As an Asian-American woman, I proudly participated in Filipino Club activities and attended Asian Cultural Union events. In the process, I discovered not only my own “Asian”-ness, but also my Filipina pride. And that was over fifteen years ago, when there wasn’t a Southeast Asian Studies program in the curriculum. NYU was a place that encouraged racial pride—NOT racism. New York City—and, in particular, Greenwich Village—is a place where a person who has issues (sexual, racial, political, religious) can speak about them aloud, and begin an intellectual dialogue about them, without fear of persecution. If Kenneth felt any racism in the classroom, what did he do to remedy it?
What the hell did Kenneth do with his time at NYU?
After a certain point in our lives, it is our personal responsibility to ourselves—and our kids (if we choose to get married and procreate)—to question what we are really experiencing in any given circumstance. The cause of a painful situation may be more complicated than simple racism, but we won’t know unless we are willing to let go of the race card. Didn’t get into the college of your choice? Maybe your grades weren’t good enough, or your application just sucked. And your dream job fell through? Maybe the company you interviewed with just got bought out and the position you wanted no longer exists. That girl in the bar turned you down? Maybe you have the personality of a brown paper bag. Got picked up by the police, who forced you to stand in a lineup? Now THAT could be racism.

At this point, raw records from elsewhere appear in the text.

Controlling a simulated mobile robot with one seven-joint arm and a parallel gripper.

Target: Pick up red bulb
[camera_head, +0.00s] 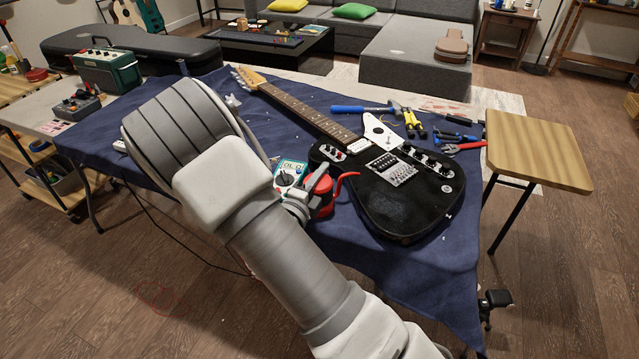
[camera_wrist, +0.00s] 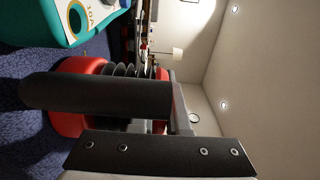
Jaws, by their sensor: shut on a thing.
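The red bulb (camera_head: 324,190), with a thin curved red spout pointing right, is by the black guitar's lower left edge. My arm partly hides it in the head view. My gripper (camera_head: 304,197) is at its left side and shut on it. In the wrist view the red bulb (camera_wrist: 72,122) shows behind and between the dark fingers of my gripper (camera_wrist: 125,122), with black ribs on its middle. I cannot tell whether it still touches the blue cloth.
A teal multimeter (camera_head: 290,174) stands just left of the bulb. The black guitar (camera_head: 400,208) lies close on its right. Pliers and a hammer (camera_head: 362,109) lie beyond the guitar on the blue cloth (camera_head: 437,283). A wooden stool (camera_head: 540,150) stands at the right.

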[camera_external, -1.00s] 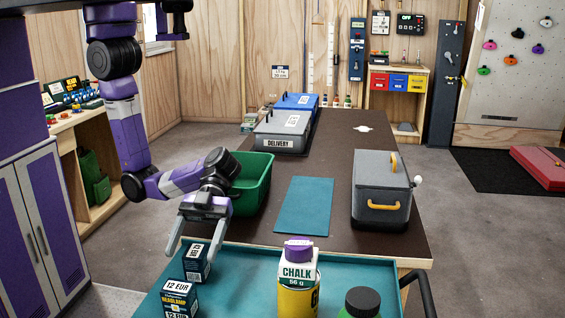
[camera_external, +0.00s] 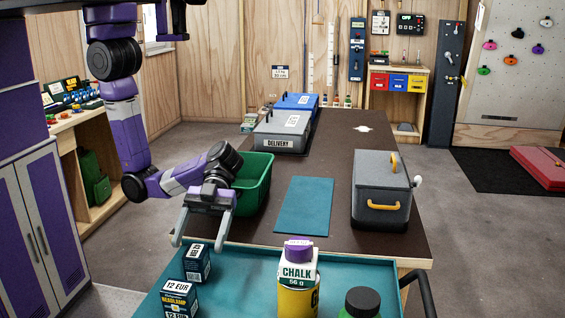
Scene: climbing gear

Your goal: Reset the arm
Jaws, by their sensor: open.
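My gripper (camera_external: 201,240) is open and points down, with its two fingers spread and nothing between them. It is above the back left edge of the teal tray (camera_external: 245,263), just behind a small dark box (camera_external: 197,263). A headlamp box (camera_external: 179,299) marked 12 EUR stands in front of that box. My arm reaches in from the left, and its wrist overlaps the left side of the green bin (camera_external: 254,180).
On the dark table (camera_external: 340,150) are a teal mat (camera_external: 304,206), a grey box (camera_external: 382,193) with yellow handles, and a delivery box (camera_external: 282,131).

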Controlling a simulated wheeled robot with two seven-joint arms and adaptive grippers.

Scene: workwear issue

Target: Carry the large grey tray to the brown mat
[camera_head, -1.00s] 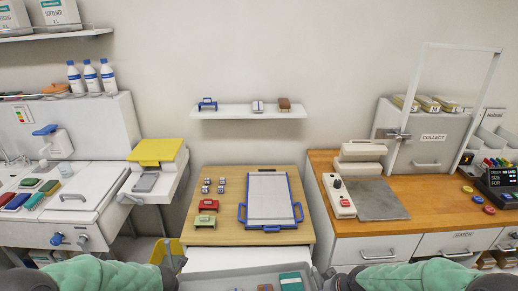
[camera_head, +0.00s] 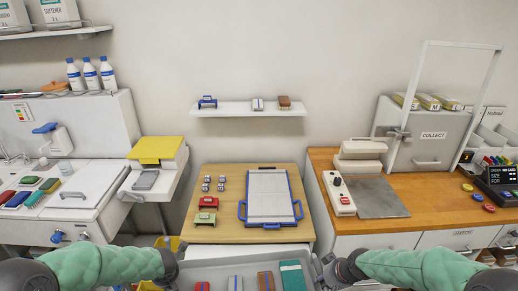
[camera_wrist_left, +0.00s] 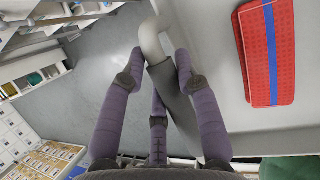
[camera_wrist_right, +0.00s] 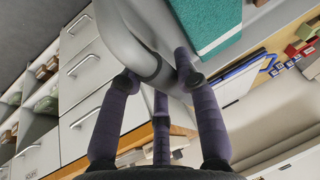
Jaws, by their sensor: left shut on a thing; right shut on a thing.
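The large grey tray (camera_head: 218,274) is at the bottom of the head view, in front of the wooden table, its near part cut off. It carries several folded items, among them a teal one (camera_head: 291,276) and a brown one (camera_head: 266,281). My left gripper (camera_head: 171,270) is shut on the tray's left handle, a curved grey bar in the left wrist view (camera_wrist_left: 152,42). My right gripper (camera_head: 324,268) is shut on the right handle, which shows in the right wrist view (camera_wrist_right: 135,55). I cannot make out a brown mat in any view.
The wooden table (camera_head: 228,233) ahead holds a blue-framed board (camera_head: 268,196) and small red and green items. A wooden counter (camera_head: 428,217) with a grey pad (camera_head: 380,197) is at the right. A white unit with a yellow lid (camera_head: 157,150) stands left.

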I was born and raised in Brooklyn, went to NYU, and have lived in and around New York City all my life. And, while I find it the most culturally diverse place in the world, I have to admit that New Yorkers only tolerate one another. We harmoniously exist only in the most superficial terms. We acknowledge each other’s existence, but we don’t really accept and incorporate others into our lives. We don’t make eye contact unless we mean to have a confrontation, and we don’t exchange small talk unless a tourist surprises us with that ubiquitous question: “How do I get to Ground Zero?”

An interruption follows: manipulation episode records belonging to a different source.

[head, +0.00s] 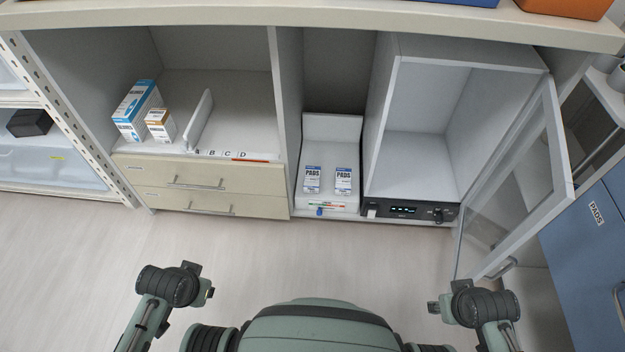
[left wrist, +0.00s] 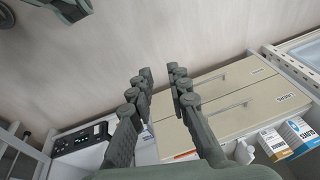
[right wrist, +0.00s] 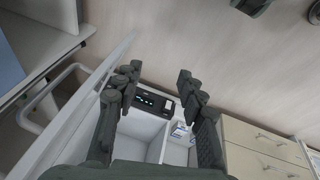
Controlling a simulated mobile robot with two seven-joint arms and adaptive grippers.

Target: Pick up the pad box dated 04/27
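Two small white-and-blue boxes marked PADS stand side by side on a white shelf (head: 328,130) in the narrow middle bay in the head view: a left pad box (head: 312,179) and a right pad box (head: 343,181). Their dates are too small to read. My left gripper (head: 207,281) is open and empty over the floor in front of the drawers; its spread fingers show in the left wrist view (left wrist: 160,80). My right gripper (head: 437,306) is open and empty in front of the cabinet; its spread fingers show in the right wrist view (right wrist: 158,75). Both are well apart from the boxes.
An open glass door (head: 512,190) juts out at the right beside a white cabinet with a black control panel (head: 410,210). A counter (head: 330,14) overhangs the bays. Blue-white (head: 137,108) and orange-white (head: 160,124) boxes stand at left above drawers (head: 200,185). The floor in front is clear.

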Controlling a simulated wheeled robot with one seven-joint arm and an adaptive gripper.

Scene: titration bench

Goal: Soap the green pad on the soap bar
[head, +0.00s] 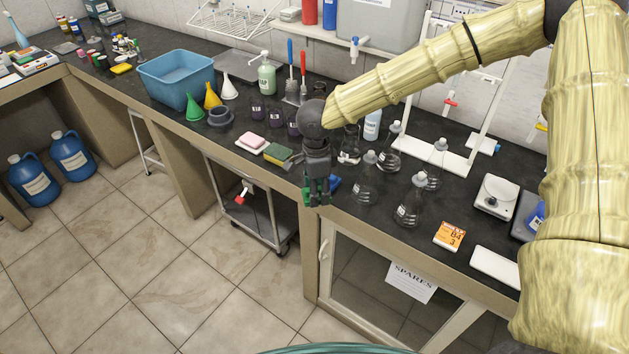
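A pink soap bar (252,141) lies on a small white dish (240,147) near the bench's front edge. To its right lies a sponge (278,153) with a dark green top and a yellow lower part. My gripper (318,203) points down over the front edge of the bench, to the right of the sponge and soap. A small patch of bright green (306,195) shows at its left finger, mostly hidden. I cannot tell whether this is a pad between the fingers or something behind them. A blue object (334,183) shows just behind the gripper.
Glass flasks (365,183) stand close to the right of my gripper. A grey cup (220,116), funnels (211,97) and a blue basin (176,78) are at the left. A green soap bottle (267,74) stands behind. An orange label card (449,236) lies at the right.

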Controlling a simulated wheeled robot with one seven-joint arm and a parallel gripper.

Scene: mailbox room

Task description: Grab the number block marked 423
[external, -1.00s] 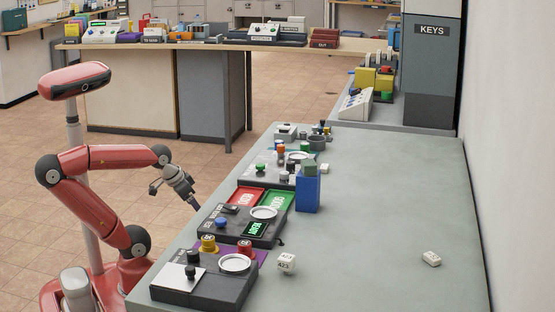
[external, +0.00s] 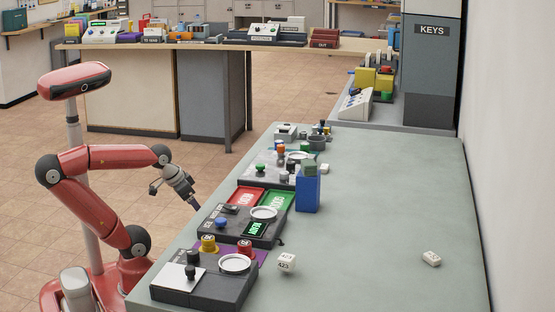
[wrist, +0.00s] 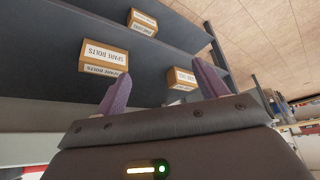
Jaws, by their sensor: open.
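The white number block marked 423 (external: 287,263) sits on the grey-green table (external: 380,210), near its front, just right of the dark control panel with a round white dish. My gripper (external: 190,203) is left of the table edge, well apart from the block and to its upper left in the external view. In the wrist view my gripper (wrist: 160,95) has its two purple fingers spread apart with nothing between them. The block does not show in the wrist view.
Another white block (external: 431,259) lies at the table's right; its marking is unreadable. A blue box (external: 308,192) stands mid-table. Control panels (external: 240,225) with knobs line the left edge. The table's right half is mostly clear. The wrist view shows shelves with "SPARE BOLTS" boxes (wrist: 104,57).

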This kind of environment makes it easy to blow off steam with foul remarks and racial slurs. An accidental bump on the shoulder elicits a “stupid chink” remark, and the downward spiral begins. That remark, or one like it, was heard (but not answered, not then) by a certain overly sensitive Asian-American man, and an ugly boil of racist sentiment began to fester in him. All subsequent accidental bumps or ignorant comments were deemed racially motivated. All this can result in a very paranoid racist named Kenneth Eng.

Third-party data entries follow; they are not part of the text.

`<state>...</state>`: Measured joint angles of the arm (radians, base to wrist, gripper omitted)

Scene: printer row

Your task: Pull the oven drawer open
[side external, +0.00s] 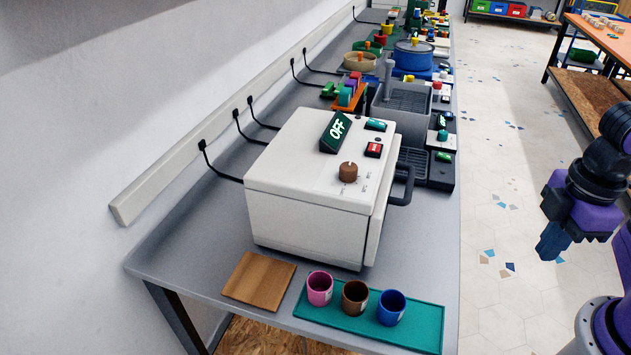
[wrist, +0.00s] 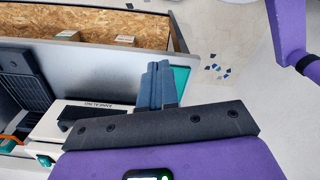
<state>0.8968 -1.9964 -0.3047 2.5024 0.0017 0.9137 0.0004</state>
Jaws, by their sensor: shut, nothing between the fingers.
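The oven (side external: 300,215) is a white box on the grey bench in the side view. Its top has a green OFF display (side external: 336,132) and a brown knob (side external: 347,172). The drawer front (side external: 383,215) faces right, toward the aisle, and looks closed. A dark handle (side external: 405,188) sticks out from it. My gripper (side external: 550,246) is shut and empty, over the floor to the right of the bench and well apart from the handle. In the wrist view, my shut blue fingers (wrist: 156,84) show with part of a white, labelled unit (wrist: 95,106) behind; the handle is not clear there.
A teal mat (side external: 425,338) holds pink (side external: 320,287), brown (side external: 354,297) and blue (side external: 391,306) cups at the bench's near end. A wooden board (side external: 258,280) lies beside it. Grey trays and dark devices (side external: 442,155) stand beyond the oven. The aisle floor (side external: 505,240) is clear.

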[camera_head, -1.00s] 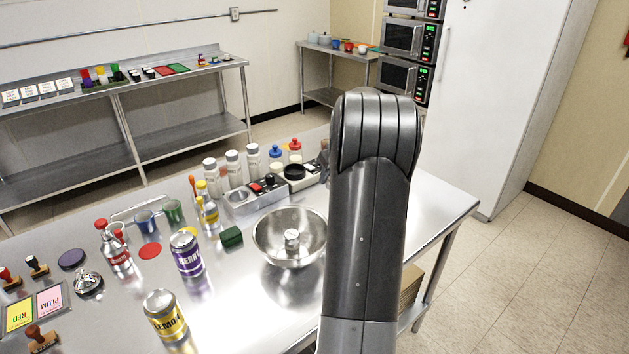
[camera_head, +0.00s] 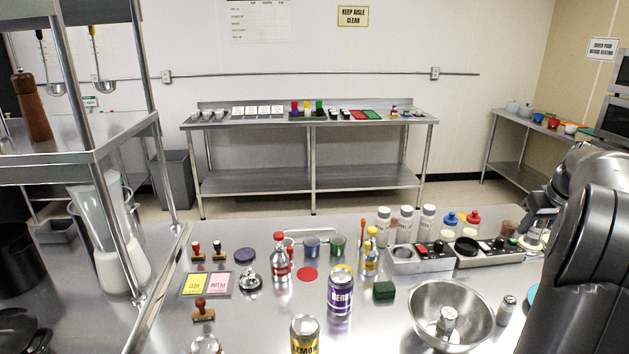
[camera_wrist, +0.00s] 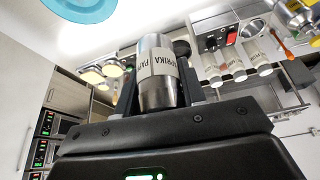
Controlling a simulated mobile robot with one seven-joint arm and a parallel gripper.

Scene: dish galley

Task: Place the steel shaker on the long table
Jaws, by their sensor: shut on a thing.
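A steel shaker (camera_wrist: 158,92) with a paprika label is between the fingers of my gripper (camera_wrist: 157,84) in the wrist view. My gripper is shut on its body. In the head view my arm fills the right edge and the held shaker cannot be made out. A long steel table (camera_head: 260,182) with a lower shelf stands against the far wall. A nearer steel table (camera_head: 250,312) fills the foreground and bears many things.
A steel bowl (camera_head: 420,300) with a small shaker inside stands at the near right. Another small shaker (camera_head: 507,309) is beside it. Cans, squeeze bottles, stamps and white-capped jars (camera_head: 405,224) crowd the nearer table. A shelf rack (camera_head: 85,150) rises at left. Small items line the far table's top.

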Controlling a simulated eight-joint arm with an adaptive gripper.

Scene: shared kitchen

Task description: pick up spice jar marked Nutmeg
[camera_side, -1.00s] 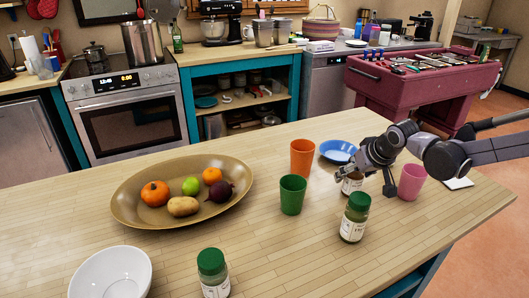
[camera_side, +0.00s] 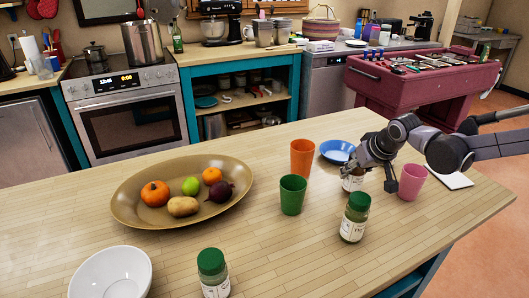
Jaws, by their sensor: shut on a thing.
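My gripper (camera_side: 368,178) is at the right of the wooden counter, shut on a spice jar (camera_side: 352,183). Only the lower part of this jar, with a white label, shows below the fingers; its lid is hidden. I cannot read its label. A green-lidded spice jar (camera_side: 355,218) stands upright just in front of my gripper. Another green-lidded jar (camera_side: 213,274) stands at the counter's front, cut by the picture's bottom edge. The lettering on these labels is too small to read.
A pink cup (camera_side: 411,183) is close to the right of my gripper. A blue bowl (camera_side: 337,151), an orange cup (camera_side: 302,158) and a green cup (camera_side: 292,195) stand to its left. A fruit platter (camera_side: 130,213) and a white bowl (camera_side: 110,274) are farther left.

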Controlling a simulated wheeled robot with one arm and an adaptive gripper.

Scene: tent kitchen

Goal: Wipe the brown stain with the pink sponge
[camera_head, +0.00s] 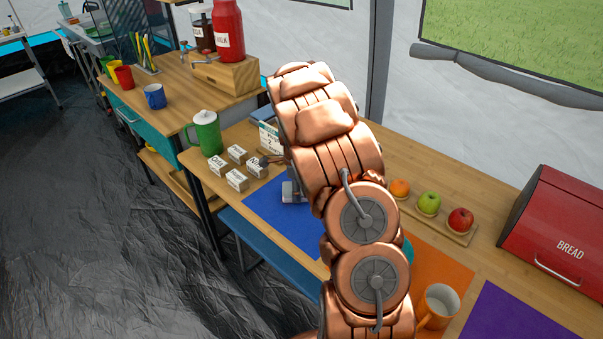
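My copper arm (335,150) fills the middle of the head view and hides much of the table (400,155) behind it. A small grey metallic part (291,192) shows at the arm's left edge, over the blue mat (265,212). It may be part of my gripper, but I cannot tell. The fingers do not show clearly, so I cannot see whether they are open or shut or hold anything. I can make out neither the pink sponge nor the brown stain.
A green jug (206,133) and several labelled blocks (237,179) stand left of the arm. To the right are a fruit tray (455,234), a red bread box (560,235), an orange mug (437,306), an orange mat (440,262) and a purple mat (510,318).

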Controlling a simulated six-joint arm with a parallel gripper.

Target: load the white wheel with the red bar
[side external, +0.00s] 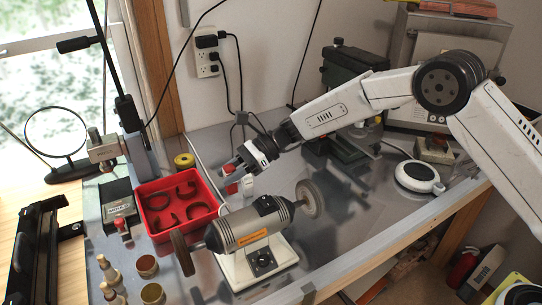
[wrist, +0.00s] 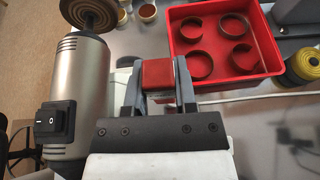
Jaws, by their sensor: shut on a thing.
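My gripper (side external: 238,176) is shut on the red bar (side external: 231,188), above the bench behind the grinder. In the wrist view the red bar (wrist: 158,73) sits between the two fingers (wrist: 160,88). The silver bench grinder (side external: 250,226) stands on a white base and carries two wheels. The pale grey wheel (side external: 309,198), the whiter one, is on its right end, apart from the bar. The brown wheel (side external: 182,252) is on its left end and also shows in the wrist view (wrist: 88,14). The pale wheel is out of the wrist view.
A red tray (side external: 155,188) with several ring-shaped pieces lies left of my gripper. A yellow spool (side external: 184,160) is behind it. Small round tins (side external: 147,266) stand at the front left. A white round device (side external: 418,176) is at right. Bench between it and the grinder is clear.

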It’s so easy to stereotype people—and not allow for any exceptions to whatever rules one has fabricated. Stereotyping demands minimal thinking, and less effort. But to rely on racial stereotypes is dangerous and irresponsible. Stereotypes in general, whether good or bad, are only mechanisms that human beings use to cope with their environment. Most of us learn that stereotypes are not absolute. As we grow from babies, to adolescents, to young adults, we learn that not everything red is hot to the touch, and not all smiling faces belong to benevolent individuals. So why, at twenty-three years of age, and with a college degree, would Kenneth Eng choose to revert back to such prepubescent thinking?
And why would a publication like AsianWeek think it would be okay to publish his infantile rants, expressed fully in his article, “Why I Hate Blacks?”
I love Asian-American men. I praise them. I put them on a pedestal and worship them. My father is the quintessential Asian-American man, one who has experienced far worse racial discrimination than Kenneth Eng could ever imagine. He has not blamed any misfortune in his life on racism, although he has every right to. He has never uttered a racial slur and never encouraged his family to hate other races. He celebrates his life, his accomplishments, his wife and daughters, his beloved New York Yankees, and his Social Security checks. While still in his youth, he learned to look beyond racism, and see the possibilities life offers. He questions why things happen, and tries to learn from the past. He is happy and content.
And he is what Kenneth Eng should hope to be, when he finally grows up.